Par Alastair Crooke - Le 20 janvier 2025 - Source  Unz Review

L'essayiste et stratège militaire Aurélien a écrit un article intitulé : L'Étrange Défaite. L' »étrange défaite » ( texte en français) étant celle de la « curieuse » incapacité de l'Europe à comprendre l'Ukraine ou sa mécanique militaire.

Aurélien souligne l'étrange manque de réalisme par lequel l'Occident a abordé la crise :

« et la dissociation presque pathologique du monde réel qu'il affiche dans ses paroles et ses actions. Pourtant, même si la situation se détériore et que les forces russes avancent partout, il n'y a aucun signe que l'Occident se fonde de plus en plus sur la réalité dans sa compréhension - et il est très probable qu'il continuera à vivre dans sa construction alternative de la réalité jusqu'à ce qu'il en soit expulsé de force".
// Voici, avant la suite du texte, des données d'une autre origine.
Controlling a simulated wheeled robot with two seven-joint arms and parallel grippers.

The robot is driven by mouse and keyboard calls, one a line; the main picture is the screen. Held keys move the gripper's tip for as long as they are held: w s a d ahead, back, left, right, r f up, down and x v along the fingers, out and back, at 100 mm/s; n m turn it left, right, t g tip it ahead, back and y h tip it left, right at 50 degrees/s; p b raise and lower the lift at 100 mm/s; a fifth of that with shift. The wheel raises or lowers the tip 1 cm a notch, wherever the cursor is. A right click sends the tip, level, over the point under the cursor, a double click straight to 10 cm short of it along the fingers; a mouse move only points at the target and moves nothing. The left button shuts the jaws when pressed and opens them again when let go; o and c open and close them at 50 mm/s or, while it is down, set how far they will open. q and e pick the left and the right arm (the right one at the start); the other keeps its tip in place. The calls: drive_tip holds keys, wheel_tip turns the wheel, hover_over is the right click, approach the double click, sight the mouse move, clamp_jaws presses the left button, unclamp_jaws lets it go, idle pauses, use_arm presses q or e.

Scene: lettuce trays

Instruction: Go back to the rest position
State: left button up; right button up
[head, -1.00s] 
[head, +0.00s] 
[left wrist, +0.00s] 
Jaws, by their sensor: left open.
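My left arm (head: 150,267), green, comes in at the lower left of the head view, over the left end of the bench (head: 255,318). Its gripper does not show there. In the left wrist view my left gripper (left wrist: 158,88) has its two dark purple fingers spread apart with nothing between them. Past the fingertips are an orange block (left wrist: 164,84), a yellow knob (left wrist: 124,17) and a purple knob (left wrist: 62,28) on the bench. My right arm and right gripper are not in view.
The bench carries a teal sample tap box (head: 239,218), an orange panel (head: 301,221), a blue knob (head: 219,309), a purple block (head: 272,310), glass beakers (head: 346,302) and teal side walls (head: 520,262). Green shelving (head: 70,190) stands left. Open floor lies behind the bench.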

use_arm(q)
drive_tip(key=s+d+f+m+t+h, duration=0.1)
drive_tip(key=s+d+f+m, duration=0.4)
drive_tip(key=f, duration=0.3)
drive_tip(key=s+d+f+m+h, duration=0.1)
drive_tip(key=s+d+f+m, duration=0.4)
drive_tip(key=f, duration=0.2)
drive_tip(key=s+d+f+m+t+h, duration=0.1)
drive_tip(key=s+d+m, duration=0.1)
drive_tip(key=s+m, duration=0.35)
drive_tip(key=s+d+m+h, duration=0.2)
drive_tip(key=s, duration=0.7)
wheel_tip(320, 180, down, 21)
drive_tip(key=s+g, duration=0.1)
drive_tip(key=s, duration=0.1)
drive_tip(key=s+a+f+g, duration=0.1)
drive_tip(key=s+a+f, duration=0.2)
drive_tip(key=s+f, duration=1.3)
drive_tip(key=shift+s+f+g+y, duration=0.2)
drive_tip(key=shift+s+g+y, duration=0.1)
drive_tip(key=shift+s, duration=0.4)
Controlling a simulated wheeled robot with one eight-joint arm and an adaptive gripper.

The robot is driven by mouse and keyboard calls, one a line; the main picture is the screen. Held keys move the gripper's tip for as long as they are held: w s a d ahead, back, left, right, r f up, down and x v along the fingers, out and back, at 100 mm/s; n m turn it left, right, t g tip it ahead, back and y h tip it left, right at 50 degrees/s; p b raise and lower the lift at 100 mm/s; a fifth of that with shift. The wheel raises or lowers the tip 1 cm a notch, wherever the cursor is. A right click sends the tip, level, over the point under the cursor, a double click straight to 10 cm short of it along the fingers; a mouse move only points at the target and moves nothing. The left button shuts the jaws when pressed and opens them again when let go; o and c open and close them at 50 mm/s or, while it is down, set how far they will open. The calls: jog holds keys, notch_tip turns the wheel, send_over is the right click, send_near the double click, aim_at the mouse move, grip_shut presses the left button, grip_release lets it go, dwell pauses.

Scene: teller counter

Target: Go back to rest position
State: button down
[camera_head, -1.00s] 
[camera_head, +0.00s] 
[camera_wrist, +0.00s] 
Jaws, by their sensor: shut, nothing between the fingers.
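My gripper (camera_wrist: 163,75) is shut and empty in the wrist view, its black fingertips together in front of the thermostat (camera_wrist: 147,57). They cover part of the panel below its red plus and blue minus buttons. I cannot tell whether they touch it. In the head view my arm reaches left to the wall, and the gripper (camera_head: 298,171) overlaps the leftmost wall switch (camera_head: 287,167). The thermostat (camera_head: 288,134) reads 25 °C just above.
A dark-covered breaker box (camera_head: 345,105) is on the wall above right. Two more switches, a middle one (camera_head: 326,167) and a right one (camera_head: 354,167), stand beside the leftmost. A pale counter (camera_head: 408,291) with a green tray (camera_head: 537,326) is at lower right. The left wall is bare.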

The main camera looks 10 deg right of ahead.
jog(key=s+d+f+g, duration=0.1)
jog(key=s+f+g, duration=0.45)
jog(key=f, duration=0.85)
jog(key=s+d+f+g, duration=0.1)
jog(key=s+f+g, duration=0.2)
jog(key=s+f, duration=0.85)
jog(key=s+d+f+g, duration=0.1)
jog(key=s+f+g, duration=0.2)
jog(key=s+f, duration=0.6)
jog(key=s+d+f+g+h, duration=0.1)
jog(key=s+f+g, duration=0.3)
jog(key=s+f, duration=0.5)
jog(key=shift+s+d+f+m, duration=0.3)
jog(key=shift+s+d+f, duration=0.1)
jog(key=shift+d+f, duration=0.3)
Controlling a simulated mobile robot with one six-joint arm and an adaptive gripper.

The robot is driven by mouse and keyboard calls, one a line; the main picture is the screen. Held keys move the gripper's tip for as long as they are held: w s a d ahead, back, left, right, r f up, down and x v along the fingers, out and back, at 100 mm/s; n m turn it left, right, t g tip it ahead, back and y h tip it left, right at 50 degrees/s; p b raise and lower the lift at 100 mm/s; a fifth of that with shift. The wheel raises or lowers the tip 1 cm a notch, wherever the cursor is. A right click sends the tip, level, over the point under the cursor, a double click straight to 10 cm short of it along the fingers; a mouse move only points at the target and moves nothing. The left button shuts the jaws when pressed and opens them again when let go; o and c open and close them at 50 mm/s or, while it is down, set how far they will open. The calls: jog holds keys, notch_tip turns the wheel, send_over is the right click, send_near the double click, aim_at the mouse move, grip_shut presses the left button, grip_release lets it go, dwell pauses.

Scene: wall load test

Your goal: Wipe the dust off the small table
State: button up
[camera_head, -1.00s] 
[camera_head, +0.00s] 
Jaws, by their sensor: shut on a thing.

L'auteur poursuit en détail (omis ici) pour expliquer pourquoi l'OTAN n'a ni stratégie pour l'Ukraine ni véritable plan opérationnel :

« Il n'a qu'une série d'initiatives ponctuelles, liées entre elles par de vagues aspirations qui n'ont aucun lien avec la vie réelle et l'espoir que « quelque chose [de bénéfique] se produira«. Nos dirigeants politiques occidentaux actuels n'ont jamais eu à développer de telles compétences. Pourtant, c'est en fait pire que cela : n'ayant pas développé ces compétences, n'ayant pas de conseillers qui les ont développées, ils ne peuvent pas vraiment comprendre ce que font les Russes, comment et pourquoi ils le font. Les dirigeants occidentaux sont comme des spectateurs qui ne connaissent pas les règles des échecs ou du Go - et essaient de savoir qui gagne".

« Quel était exactement leur objectif ? Désormais, des réponses telles que « envoyer un message à Poutine«, « compliquer la logistique russe » ou « améliorer le moral à la maison » ne sont plus autorisées. Ce que je veux savoir, c'est ce qui est attendu concrètement ? Quels sont les résultats tangibles de leur « messages » ? Peuvent-ils garantir qu'il sera compris ? Avez-vous anticipé les réactions possibles des Russes - et que ferez-vous alors ?"

Le problème essentiel, conclut sans ambages Aurélien, est que :

« nos classes politiques et leurs parasites n'ont aucune idée de la manière de gérer de telles crises, ni même de la manière de les comprendre. La guerre en Ukraine implique des forces d'un ordre de grandeur supérieur à celui que n'importe quelle nation occidentale a déployées en opérations depuis 1945. Au lieu de véritables objectifs stratégiques, ils n'ont que des slogans et des propositions fantaisistes".

Froidement, l'auteur explique que pour des raisons complexes liées à la nature de la modernité occidentale, les élites libérales ne sont tout simplement pas compétentes ou professionnelles en matière de sécurité. Ils n'en comprennent pas la nature.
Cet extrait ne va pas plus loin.